The seasonings above are basically just suggestions.  If you hate any of those or love some other seasoning that aren’t in here, add them!  After the meat has browned, add the seasonings and stir to mix.  Next, add all the onions and peppers and mix well.  Continue stirring every few minutes until the onions just begin to turn translucent.  While the vegetables are cooking, use some time to do dishes or, what I did, snap off the ends of the string beans for dinner.  Once the onions look a little translucent, add the tomatoes and stir around.  It’s going to look very liquid-y, but that’s normal.  We’ve got a long simmer ahead.

Reduce the heat to medium low and stir every fifteen minutes.  Once the consistency begins to resemble more of a chili and less of a soup, you’re done.  At the end, add salt and fresh cracked pepper to taste.

I recommend garnishing with green onions and serving with avocado, mostly because I love avocado.

The Numbers:

  • Active Time: 34 minutes (I timed myself, seriously)
  • Simmer Time: 1 hour, 30 minutes
  • Cleanup Time: 10 minutes
  • Number of servings: 5
  • Cost per serving: $4.14 (add an avocado, it goes up to $5.14)

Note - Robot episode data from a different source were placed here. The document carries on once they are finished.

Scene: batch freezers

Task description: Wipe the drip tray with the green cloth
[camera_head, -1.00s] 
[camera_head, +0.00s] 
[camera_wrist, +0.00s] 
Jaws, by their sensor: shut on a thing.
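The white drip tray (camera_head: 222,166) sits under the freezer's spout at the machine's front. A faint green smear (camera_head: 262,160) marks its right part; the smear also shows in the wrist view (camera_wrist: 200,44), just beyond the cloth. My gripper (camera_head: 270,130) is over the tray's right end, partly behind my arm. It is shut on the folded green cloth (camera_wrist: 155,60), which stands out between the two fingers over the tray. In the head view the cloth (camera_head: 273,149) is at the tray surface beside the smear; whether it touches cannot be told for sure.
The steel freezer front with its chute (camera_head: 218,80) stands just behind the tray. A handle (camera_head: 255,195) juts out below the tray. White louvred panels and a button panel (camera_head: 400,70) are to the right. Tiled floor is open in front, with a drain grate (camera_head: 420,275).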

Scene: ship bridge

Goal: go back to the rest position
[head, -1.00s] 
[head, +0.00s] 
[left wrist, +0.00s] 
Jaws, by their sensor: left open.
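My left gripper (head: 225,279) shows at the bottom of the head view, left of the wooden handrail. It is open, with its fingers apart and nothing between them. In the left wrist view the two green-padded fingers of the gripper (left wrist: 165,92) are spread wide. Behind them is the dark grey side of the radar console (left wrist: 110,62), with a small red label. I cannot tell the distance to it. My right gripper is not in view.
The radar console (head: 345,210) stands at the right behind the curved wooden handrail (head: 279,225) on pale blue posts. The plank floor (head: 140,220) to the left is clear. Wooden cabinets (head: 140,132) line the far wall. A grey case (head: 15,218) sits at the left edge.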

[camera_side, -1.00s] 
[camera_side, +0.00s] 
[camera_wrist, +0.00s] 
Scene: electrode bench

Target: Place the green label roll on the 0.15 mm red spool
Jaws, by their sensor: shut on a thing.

Meal 2: Roasted Chicken with Baked Beets and Sauteed String Beans

Roasting a whole chicken is so easy I can do it.  Roasted chicken with “Um, I dunno, some vegetables?” is a staple of mine.  Today I saw some local string beans in the store that looked pretty good and decided it was also time to break my beetless streak.

Ingredient List:

  • 1 3.73lb Whole Bell & Evans Chicken (@ $2.49/lb = $9.29)
  • 3 Large Red Beets (@ $1.99/lb = $4.30)
  • 3 Big Handfuls of Local Organic Green Beans (@$2.99/lb = $3.02)
  • 1 bunch of Local Organic Green Onions ($1.79)
  • 1 Organic Lemon ($0.99)


Preheat your oven to 350 degrees Fahrenheit.  Wrap the beets in aluminum foil.  Put them in the oven.  Forget about them for like an hour.  No, seriously, they’ll be fine.  After an hour, unpackage the chicken and stick it in a small roasting pan, breast up.  Take all the giblets out (organs that are sometimes housed in the place where stuffing goes), then stab the lemon a bunch of times with a fork.  Place the lemon inside the chicken and put the chicken in the oven, where it can join its friends the beets.

When roasting a chicken, I generally stick with the rule of thumb of 20 minutes per pound at 350, but sometimes it’s a little longer.  I take the chicken out every twenty minutes, baste with a silicone brush, and return the bird to the oven.  Basting is crucial for keeping the bird moist and making for some delicious skin-eating later.  Since I’m dealing with a 3.73lb chicken, I’ll estimate around 1 hour and 15 minutes for this.  After an hour, remove the beets from the oven and heat some olive oil in a skillet over medium heat.  Your string beans should already have their ends snapped off.  Toss them in the oil and saute.  While these are cooking, slice up the white portions of the green onions (I like to think of them as micro-leeks) and reserve the green parts for garnishing your chili.  Add the green onions and saute until the green beans are looking very green and the onions are beginning to turn translucent.  Remove from heat, add some white balsamic vinegar.  Remove your chicken from the oven and allow it to rest for about 10-15 minutes, basting one last time.  After the beets have cooled, remove the skins and dice them into cubes.

The Numbers:

  • Active Time: 1 hour
  • Roast Time: 1 hour, 30 minutes
  • Cleanup Time: 15 minutes
  • Number of servings: 5
  • Cost per serving: $3.88


At the end of this, you will have a bunch of meals.  While in a perfect world we would eat whatever’s good for us and close to hand, I know I personally get bored of eating the same thing over and over again.  So, I generally will eat three of each of these meals this week, then put two into the freezer.  I can then pull them out in the middle of another week or I can build up a buffer of frozen good, real food to keep me out of Wendy’s drive-thru during exam weeks.  I have a fleet of GladWare for this reason precisely.  And there’s less than the servings I listed above in this picture because, well, I ate some.

Thanks for reading!  I’ll be back soon with some more meal ideas.  Maybe something even more highfaluting than chili and roasted chicken.